For instance (to the judge), [Oh, by the way, I accept your oath and bond as binding placing you under penalty of perjury.] So, I can plead "guilty" or "nolo contendre." However, am I not entitled to understand these procedures before I undergo them? Isn't one of the duties of the court to make sure the defendant understands everything that is happening? I need some clarification about the implications of each of these pleas before I can make a reasonable determination which way I want to go. What are the differences in the legal significance of each of these pleas after the deed is done? (Let the judge make his statement.)
Just so I understand what occurred at the arraignment, because this would affect how I might plead, I need to clarify something about that occurrence and then ask you a question about that which I still don't understand. [Now we're back at the point where I screwed up at the arraignment and didn't object after the judge's outburst about the court's jurisdiction. This is just a rough sketch of what I have in mind. I need to think about this more, to improve on the limitations I'm placing on the judge in this instance.]
When you made your statement about jurisdiction and the statutes involved, there was nothing about what you were saying that I disagreed with, which was why I didn't object. Given the correct circumstances, of course the court must be able to establish jurisdiction over the matter before it can proceed.
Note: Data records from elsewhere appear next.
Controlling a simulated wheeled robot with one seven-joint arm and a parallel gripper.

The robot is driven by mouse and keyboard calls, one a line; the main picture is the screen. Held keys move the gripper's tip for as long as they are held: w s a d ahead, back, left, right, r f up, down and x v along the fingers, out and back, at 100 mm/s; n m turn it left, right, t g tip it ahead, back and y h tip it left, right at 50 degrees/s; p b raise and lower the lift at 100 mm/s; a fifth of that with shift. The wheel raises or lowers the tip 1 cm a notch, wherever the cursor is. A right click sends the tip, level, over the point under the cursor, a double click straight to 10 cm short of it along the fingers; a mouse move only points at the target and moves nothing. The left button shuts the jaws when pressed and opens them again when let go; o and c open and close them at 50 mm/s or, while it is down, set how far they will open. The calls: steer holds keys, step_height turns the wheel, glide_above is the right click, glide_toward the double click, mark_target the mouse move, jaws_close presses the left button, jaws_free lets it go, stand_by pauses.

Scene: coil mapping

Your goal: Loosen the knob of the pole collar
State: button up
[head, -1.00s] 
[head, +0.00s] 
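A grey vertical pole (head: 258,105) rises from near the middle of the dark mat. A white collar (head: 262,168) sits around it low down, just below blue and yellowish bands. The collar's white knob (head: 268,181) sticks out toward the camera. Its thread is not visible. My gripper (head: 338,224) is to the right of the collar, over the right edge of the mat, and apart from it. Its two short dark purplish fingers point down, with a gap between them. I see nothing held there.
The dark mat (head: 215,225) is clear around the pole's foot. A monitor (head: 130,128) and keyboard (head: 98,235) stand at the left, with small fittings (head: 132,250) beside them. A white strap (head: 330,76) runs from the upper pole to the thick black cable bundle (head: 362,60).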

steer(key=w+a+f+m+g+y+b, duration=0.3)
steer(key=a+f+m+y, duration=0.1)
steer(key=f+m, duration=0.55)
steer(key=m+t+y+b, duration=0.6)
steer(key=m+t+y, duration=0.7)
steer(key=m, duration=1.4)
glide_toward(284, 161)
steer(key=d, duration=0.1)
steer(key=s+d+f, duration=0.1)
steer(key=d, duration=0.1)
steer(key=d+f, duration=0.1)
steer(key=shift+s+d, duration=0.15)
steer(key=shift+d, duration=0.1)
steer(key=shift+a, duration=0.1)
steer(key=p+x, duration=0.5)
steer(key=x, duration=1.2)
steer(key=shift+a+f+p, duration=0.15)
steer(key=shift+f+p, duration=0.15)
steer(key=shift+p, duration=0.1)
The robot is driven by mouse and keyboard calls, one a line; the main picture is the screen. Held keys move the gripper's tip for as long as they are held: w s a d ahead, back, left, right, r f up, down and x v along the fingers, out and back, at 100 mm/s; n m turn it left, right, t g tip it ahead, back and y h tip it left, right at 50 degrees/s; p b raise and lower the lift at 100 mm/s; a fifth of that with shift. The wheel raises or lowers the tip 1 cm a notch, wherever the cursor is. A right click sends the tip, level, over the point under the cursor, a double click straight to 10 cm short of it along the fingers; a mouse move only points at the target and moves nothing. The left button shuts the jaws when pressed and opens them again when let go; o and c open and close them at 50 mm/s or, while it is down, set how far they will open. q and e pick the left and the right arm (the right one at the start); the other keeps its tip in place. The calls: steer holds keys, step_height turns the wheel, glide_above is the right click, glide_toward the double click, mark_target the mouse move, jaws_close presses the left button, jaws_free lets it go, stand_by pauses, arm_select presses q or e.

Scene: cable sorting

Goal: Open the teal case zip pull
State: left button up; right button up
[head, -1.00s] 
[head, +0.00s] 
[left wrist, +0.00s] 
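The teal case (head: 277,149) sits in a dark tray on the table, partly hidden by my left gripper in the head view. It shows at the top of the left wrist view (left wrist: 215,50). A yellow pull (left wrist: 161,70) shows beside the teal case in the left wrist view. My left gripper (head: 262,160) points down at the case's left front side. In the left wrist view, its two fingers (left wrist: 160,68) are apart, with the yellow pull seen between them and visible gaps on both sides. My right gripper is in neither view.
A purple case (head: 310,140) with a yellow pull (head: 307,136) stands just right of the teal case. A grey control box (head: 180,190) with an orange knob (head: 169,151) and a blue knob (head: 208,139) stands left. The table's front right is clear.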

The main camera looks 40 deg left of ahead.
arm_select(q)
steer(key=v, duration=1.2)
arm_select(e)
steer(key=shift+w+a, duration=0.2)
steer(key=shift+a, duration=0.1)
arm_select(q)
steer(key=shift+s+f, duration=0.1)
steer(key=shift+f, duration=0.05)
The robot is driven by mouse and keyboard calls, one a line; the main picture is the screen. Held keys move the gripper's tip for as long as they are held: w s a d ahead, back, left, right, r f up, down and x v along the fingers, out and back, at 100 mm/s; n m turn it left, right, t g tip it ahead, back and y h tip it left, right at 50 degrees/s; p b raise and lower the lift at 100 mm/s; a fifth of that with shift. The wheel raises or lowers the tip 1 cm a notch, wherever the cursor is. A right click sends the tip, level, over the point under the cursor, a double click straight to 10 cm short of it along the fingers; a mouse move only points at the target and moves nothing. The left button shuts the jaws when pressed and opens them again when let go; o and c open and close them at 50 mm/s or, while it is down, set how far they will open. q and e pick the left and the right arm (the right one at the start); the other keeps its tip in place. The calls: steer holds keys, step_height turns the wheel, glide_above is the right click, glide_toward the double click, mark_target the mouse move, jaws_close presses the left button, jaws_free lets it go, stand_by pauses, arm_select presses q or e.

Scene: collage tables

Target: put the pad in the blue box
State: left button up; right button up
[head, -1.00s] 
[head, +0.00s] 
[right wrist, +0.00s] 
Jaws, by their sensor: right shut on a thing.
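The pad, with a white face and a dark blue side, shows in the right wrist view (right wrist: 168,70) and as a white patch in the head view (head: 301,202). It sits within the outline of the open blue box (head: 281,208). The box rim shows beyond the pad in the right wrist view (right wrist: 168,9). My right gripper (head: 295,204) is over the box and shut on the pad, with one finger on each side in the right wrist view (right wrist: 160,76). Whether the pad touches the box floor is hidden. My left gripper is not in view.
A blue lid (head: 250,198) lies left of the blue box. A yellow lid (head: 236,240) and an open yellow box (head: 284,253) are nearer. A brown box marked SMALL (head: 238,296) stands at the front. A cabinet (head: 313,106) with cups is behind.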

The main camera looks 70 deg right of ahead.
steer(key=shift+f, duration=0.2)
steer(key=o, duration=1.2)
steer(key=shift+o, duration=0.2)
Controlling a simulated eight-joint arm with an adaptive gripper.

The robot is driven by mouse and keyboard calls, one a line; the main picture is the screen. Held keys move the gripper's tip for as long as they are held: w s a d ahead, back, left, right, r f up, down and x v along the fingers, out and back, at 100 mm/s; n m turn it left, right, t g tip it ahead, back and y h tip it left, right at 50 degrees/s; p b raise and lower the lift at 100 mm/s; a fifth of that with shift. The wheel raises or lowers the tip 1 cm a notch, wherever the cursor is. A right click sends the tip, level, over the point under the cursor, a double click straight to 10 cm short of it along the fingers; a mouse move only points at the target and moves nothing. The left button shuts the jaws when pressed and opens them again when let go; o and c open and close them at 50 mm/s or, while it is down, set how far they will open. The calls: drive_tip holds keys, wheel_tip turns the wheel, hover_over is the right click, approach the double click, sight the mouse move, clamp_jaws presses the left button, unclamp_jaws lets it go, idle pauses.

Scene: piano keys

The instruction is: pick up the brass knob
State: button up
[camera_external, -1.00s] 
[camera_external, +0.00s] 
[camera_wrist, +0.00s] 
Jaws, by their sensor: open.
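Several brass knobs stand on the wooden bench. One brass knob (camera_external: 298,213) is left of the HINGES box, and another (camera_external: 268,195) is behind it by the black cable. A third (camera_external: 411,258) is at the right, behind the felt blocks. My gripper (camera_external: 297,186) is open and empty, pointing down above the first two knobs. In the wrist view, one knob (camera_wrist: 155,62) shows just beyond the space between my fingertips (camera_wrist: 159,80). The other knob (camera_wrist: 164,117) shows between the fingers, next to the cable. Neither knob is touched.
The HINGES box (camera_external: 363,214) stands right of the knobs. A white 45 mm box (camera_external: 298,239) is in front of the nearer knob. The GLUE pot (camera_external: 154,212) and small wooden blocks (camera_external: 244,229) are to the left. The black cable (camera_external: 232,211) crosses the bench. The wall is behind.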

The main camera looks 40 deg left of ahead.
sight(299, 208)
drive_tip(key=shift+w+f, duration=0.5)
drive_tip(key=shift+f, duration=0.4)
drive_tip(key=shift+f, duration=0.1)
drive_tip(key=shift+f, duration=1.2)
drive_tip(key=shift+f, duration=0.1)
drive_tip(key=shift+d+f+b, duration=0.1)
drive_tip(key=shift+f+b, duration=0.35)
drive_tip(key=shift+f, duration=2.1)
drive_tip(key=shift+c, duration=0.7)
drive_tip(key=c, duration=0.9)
No. What I had in mind, and what I failed to bring out in that instant, was the fact that the matter had been refused for cause, which means, if I understand this correctly, and you can correct me if I'm wrong, that the plaintiff now has the obligation to bring verified proof of claim and enter that upon the court record. This is not the court's obligation in this instance. There is case law which states:
HAGANS vs LAVINE (415 US 533): "Once JURISDICTION is challenged it must be proven by the Plaintiff."
What I had in mind, but failed to communicate, because I'm not familiar with the ways of legal procedure in court, was the written established challenge to personam jurisdiction that was entered upon the record, and which the court was supposed to have cognizance of before I even entered the room. If the officer did not communicate that document to the court, then there was a fraud in the makings. And my intention was to correct that fraud. I do not see where the plaintiff has rebutted that challenge on the record with a verified complaint from a flesh and blood victim who has been injured. Isn't this a requirement in all criminal cases? That a competent witness come forward with a notarized affidavit demonstrating an injury. (Let the judge make his statement.)
In light of these facts, I fail to see how I am able to make a plea to a non-existent case.